[at-l] 5

Leslie Booher lbooher at charter.net
Fri Jul 10 22:33:55 CDT 2009


I had a night like that in the Smokies, too, at Double Springs Shelter back in about 1990.  We got in and settled, then a large group from a camp came in.  Unfortunately, they were missing a camper.  Hmmm.....  It seems that the leaders, college kids, had let the kids loose on the trail without maps or whistles.  Whatever happened to the 10 essentials?!  The missing kid had gotten out ahead of the group.  While the other kids cooked supper---quite an interesting affair to me; they had two matching stoves and a turkey roasting pan that they put across the two stoves and cooked their dinner all in the one pot---the leaders went in search of the missing kid.  My hiking partner went with them, for some reason that I don't remember.  Late, late, the kid came in with no pack and no shirt.  Another group was sent out to find the shirt and pack.  By the time they'd gathered his stuff and gotten back, it was midnight.  

At 2:00 a.m., three guys came up the trail from Newfound Gap.  They had worked late, then driven in from somewhere.  One was obviously the idea man, but he had no money.  One of the others had all the money: top of the line sleeping bag, cooking supplies, etc.  They were an interesting group.  At any rate, the idea man didn't have a sleeping bag, some excuse about his brother had lost it, and he was freezing.  I gave him my space blanket.  He slept like a top, but the danged thing crinkled and rattled every time he turned over.  Every time he turned over, I woke up.  We were in the shelters with that group throughout the rest of the Smokies (two more nights), and I sorely regretted sharing that space blanket.  <G>  He offered it back to me when he was getting off the trail, but I declined.  

A day or so later, we talked to some guys who had been at Mt.

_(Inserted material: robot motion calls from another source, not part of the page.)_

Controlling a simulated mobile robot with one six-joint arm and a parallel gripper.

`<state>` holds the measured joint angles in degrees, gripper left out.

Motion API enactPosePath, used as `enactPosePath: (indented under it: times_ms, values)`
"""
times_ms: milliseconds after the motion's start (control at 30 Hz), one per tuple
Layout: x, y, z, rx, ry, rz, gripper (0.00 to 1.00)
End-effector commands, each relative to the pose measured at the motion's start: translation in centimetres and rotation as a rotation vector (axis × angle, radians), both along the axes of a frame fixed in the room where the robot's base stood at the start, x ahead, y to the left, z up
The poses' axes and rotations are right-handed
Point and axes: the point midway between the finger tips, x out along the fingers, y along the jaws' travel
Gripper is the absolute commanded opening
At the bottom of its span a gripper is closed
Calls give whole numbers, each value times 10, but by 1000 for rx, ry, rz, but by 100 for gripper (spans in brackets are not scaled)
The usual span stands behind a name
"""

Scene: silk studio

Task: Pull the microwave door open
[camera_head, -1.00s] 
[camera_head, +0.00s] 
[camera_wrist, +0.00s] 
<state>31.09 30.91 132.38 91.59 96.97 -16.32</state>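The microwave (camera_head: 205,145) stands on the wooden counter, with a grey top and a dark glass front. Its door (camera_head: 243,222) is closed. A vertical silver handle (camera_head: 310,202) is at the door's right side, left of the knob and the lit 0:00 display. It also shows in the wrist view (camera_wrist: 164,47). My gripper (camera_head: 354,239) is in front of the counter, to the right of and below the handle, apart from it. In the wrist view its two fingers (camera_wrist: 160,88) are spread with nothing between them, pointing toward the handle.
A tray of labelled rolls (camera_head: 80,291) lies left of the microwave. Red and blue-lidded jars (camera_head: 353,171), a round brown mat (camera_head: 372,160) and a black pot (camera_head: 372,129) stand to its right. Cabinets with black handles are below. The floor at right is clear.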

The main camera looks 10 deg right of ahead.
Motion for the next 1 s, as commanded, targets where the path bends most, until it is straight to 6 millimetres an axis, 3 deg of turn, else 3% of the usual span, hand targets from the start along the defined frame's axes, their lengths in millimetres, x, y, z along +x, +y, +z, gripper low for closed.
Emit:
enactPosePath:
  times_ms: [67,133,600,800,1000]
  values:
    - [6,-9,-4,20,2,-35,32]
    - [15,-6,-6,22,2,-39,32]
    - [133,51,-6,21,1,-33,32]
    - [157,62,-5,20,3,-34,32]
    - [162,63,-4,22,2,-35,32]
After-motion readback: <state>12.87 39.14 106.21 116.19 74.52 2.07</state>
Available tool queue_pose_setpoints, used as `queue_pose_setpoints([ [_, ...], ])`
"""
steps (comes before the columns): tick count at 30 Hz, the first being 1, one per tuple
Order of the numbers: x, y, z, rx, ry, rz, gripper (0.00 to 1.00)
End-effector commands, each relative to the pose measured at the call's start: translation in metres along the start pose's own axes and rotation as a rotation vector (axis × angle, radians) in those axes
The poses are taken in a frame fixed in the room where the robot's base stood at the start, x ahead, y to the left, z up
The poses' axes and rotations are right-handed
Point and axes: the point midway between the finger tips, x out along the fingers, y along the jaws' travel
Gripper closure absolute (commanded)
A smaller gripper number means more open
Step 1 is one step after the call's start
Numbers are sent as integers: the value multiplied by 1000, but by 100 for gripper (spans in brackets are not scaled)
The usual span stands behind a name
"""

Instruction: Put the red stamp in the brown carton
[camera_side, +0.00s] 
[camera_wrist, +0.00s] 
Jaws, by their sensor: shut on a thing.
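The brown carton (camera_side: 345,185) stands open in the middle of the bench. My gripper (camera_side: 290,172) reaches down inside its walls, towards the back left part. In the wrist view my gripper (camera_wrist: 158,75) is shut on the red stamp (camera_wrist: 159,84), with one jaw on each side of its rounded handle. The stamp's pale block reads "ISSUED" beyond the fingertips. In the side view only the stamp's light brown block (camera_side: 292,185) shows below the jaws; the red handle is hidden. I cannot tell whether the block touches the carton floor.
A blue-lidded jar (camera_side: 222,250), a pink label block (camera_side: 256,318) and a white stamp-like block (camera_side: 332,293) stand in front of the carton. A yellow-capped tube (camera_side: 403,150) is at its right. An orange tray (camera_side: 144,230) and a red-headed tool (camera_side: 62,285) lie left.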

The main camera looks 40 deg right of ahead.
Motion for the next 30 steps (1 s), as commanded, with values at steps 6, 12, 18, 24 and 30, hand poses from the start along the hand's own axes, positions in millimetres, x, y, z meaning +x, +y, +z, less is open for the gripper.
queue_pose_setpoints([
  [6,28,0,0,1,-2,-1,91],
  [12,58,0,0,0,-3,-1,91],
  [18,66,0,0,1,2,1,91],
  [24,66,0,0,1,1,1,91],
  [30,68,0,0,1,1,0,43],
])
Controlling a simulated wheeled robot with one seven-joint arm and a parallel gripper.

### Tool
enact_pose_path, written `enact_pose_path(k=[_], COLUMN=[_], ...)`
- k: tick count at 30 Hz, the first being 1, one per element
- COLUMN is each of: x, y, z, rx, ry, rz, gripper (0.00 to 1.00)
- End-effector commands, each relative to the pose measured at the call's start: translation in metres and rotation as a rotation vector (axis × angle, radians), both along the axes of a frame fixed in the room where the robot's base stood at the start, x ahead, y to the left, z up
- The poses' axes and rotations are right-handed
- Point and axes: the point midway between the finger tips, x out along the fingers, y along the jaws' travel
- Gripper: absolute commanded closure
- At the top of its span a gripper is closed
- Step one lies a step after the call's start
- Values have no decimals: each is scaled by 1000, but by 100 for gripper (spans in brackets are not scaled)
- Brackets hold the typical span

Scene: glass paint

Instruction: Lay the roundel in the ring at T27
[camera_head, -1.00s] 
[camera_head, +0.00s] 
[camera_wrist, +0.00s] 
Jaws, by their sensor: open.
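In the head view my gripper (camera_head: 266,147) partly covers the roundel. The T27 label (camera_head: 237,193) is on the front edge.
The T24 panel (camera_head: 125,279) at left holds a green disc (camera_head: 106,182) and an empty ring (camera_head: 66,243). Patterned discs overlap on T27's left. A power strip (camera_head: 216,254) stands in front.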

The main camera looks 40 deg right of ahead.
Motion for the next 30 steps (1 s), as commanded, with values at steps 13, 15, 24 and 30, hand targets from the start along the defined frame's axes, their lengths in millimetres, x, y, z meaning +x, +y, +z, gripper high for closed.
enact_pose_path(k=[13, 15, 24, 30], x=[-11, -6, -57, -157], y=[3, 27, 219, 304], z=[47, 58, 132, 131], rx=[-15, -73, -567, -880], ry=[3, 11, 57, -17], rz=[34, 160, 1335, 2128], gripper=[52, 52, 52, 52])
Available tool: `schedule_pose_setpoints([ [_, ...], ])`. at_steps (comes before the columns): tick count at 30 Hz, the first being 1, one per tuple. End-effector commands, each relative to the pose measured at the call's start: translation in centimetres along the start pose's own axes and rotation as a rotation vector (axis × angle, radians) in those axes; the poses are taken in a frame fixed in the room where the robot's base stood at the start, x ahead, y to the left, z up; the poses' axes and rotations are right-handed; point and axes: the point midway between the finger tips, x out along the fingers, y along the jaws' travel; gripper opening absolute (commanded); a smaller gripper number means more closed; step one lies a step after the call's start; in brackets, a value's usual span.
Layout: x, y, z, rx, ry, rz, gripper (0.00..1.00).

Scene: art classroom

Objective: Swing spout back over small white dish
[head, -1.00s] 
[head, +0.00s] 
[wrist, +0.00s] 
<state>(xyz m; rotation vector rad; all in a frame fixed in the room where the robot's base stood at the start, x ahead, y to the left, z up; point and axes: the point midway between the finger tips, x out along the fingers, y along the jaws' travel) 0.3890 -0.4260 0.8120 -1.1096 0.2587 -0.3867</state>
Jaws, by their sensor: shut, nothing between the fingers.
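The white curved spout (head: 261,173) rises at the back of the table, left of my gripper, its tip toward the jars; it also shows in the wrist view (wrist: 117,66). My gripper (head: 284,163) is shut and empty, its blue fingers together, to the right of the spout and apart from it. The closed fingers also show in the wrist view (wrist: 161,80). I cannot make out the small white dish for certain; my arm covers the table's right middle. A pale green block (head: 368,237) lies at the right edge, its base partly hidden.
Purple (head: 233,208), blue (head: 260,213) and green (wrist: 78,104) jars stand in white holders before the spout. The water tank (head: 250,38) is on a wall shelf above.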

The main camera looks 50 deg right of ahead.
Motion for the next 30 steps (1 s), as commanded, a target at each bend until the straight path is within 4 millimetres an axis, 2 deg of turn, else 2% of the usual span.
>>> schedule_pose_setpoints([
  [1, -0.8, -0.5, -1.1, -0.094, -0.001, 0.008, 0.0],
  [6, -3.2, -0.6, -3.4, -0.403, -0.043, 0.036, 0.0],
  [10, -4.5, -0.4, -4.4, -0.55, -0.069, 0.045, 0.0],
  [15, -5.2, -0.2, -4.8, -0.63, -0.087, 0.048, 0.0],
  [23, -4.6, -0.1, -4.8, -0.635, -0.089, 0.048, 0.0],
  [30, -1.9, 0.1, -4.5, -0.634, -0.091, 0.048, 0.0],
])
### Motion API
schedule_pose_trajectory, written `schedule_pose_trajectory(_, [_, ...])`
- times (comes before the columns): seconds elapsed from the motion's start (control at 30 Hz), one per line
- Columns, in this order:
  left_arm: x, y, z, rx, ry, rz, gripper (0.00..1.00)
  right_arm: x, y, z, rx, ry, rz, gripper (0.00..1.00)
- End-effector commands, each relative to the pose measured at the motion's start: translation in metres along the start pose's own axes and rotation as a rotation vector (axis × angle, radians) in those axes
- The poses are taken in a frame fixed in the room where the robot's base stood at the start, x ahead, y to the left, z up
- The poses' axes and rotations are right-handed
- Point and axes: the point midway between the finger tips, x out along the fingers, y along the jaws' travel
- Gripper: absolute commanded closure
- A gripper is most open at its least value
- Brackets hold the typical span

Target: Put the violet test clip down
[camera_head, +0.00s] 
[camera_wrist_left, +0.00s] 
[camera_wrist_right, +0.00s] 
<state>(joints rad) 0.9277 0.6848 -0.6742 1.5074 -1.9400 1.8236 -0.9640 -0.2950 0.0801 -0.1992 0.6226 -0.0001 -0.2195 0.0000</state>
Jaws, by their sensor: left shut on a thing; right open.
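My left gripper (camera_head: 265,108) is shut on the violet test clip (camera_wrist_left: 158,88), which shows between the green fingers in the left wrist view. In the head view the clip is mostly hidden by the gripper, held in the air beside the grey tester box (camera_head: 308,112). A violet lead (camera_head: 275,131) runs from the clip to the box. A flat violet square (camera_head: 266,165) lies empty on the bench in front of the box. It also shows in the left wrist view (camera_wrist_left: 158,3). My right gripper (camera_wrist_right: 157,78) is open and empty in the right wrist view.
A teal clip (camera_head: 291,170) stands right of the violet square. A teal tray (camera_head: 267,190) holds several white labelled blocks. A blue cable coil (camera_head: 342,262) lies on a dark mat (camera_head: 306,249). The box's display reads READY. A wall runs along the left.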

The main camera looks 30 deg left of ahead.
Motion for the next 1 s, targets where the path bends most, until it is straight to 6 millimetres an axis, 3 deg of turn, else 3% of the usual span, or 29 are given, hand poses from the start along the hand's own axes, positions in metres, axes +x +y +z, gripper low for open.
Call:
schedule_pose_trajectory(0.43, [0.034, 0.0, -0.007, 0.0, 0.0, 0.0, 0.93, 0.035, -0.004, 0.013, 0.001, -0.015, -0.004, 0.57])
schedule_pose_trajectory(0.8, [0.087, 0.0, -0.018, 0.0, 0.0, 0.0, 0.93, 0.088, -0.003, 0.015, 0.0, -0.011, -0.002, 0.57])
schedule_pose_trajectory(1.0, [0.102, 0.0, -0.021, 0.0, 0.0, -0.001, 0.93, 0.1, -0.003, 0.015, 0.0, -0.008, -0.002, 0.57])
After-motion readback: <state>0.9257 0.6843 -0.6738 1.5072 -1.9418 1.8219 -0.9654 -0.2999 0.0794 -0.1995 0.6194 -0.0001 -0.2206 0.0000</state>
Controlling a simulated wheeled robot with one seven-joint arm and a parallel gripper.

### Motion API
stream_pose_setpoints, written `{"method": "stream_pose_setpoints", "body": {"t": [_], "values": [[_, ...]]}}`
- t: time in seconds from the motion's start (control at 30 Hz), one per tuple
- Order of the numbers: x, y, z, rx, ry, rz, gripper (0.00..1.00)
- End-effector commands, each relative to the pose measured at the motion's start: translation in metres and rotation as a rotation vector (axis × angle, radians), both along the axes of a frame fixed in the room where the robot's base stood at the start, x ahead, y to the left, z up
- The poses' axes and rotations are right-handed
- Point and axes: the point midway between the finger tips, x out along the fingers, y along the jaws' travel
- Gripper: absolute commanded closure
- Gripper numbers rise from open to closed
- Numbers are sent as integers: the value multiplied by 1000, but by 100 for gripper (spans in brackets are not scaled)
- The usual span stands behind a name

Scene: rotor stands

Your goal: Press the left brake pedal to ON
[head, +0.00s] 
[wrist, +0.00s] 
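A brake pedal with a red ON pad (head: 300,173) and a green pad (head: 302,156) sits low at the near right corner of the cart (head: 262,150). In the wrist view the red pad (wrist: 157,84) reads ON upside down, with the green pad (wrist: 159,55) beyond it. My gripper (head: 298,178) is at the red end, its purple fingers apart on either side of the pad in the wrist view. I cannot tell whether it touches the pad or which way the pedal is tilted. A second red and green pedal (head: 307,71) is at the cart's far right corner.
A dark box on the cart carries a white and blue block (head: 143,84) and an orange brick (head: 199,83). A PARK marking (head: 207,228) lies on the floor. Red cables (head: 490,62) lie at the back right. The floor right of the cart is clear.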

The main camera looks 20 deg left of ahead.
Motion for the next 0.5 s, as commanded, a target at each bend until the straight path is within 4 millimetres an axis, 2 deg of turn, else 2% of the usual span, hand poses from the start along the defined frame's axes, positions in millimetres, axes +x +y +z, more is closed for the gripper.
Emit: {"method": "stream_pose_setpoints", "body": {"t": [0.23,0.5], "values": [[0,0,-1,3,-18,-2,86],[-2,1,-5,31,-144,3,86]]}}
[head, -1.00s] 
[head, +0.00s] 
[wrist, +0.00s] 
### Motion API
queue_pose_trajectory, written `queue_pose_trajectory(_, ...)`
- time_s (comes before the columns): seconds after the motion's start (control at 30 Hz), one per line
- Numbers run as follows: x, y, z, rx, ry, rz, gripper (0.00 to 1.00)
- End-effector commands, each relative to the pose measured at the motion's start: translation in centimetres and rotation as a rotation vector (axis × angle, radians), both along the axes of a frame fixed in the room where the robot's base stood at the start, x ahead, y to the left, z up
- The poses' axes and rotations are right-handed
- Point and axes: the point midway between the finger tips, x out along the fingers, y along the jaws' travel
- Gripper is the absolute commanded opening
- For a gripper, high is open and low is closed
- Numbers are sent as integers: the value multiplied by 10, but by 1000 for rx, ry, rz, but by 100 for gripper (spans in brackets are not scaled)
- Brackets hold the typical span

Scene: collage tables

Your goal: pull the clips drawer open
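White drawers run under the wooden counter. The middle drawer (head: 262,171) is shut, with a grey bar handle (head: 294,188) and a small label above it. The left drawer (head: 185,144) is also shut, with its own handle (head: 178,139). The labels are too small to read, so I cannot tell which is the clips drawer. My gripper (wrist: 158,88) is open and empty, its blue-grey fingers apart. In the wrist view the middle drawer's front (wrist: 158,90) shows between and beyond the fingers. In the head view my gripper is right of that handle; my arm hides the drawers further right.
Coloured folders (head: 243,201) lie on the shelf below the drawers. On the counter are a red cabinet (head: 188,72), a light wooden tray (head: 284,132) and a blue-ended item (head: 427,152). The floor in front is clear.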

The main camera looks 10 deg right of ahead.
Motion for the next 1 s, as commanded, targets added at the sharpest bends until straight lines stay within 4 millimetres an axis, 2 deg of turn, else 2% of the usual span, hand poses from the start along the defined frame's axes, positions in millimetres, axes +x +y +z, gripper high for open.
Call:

LeConte.  That's where the lost camper had fetched up.  They had turned him around and put him back on the trail to Double Springs.  But even they didn't seem to worry about his getting where he was supposed to be.  

And that's the way it was, moving north.

a'bear


I wish that i could remember the names of the shelters, but i can remember the "why", and approximate locations: the 1st shelter N of Thunder? Mtn in the Smokies: tremendous t-storm, cold, several hikers trying to stay warm and sort of dry behind a tarp, in runs a guy yelling that his sister and girlfriend are on top of the Mountain, freaked by the lightning, refusing to move, so off we go up the hill. Sure enough, the women are huddled next to/under bushes, hysterical. we somehow got them up and going downhill, and the ladies who had remained in the shelter had hot drinks ready for all by the time we returned, and donated their own dry bags for the night to the wet hikers.